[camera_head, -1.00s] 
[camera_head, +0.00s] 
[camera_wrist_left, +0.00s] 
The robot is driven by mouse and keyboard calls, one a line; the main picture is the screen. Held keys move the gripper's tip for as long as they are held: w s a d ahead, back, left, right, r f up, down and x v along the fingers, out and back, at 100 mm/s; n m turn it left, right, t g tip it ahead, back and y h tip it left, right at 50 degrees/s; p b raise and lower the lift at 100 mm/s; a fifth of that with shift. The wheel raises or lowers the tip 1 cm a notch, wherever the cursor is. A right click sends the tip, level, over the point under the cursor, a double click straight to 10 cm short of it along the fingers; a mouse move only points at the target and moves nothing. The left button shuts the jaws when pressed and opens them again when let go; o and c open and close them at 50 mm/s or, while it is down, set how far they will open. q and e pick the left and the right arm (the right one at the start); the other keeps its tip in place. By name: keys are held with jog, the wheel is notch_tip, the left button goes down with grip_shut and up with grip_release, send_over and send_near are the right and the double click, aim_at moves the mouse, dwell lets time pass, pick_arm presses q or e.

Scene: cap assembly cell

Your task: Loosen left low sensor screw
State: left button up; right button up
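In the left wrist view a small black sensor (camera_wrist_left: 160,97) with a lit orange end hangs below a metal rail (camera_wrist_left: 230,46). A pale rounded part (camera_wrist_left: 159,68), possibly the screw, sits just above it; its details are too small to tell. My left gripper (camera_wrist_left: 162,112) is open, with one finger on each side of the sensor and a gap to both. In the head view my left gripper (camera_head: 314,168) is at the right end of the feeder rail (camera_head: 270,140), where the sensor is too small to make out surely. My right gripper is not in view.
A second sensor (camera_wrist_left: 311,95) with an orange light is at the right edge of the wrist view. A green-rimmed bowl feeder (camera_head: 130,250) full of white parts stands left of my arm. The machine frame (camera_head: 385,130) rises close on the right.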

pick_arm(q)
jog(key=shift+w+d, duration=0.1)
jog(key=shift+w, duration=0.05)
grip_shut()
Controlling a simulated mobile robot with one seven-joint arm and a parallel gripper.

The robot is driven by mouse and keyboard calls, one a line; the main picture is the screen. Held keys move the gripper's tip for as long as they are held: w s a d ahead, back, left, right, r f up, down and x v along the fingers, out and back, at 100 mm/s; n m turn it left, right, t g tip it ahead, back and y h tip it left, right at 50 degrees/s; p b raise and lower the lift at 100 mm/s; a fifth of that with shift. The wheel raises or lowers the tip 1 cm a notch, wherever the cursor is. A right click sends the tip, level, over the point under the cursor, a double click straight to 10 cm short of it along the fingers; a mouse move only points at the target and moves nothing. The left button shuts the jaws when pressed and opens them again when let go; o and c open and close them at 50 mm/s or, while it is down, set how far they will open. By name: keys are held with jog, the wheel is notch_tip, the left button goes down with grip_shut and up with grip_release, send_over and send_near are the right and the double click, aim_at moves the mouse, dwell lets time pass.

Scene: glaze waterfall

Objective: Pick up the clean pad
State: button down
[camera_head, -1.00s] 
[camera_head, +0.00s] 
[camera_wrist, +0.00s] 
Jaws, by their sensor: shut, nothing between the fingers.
•••
* [WHAT IS EXPECTED] Copy out exactly the lines between the line with "State: button down" and the last line of the entries, counting both of those lines.

* [COMPLETED EXERCISE]
State: button down
[camera_head, -1.00s] 
[camera_head, +0.00s] 
[camera_wrist, +0.00s] 
Jaws, by their sensor: shut, nothing between the fingers.

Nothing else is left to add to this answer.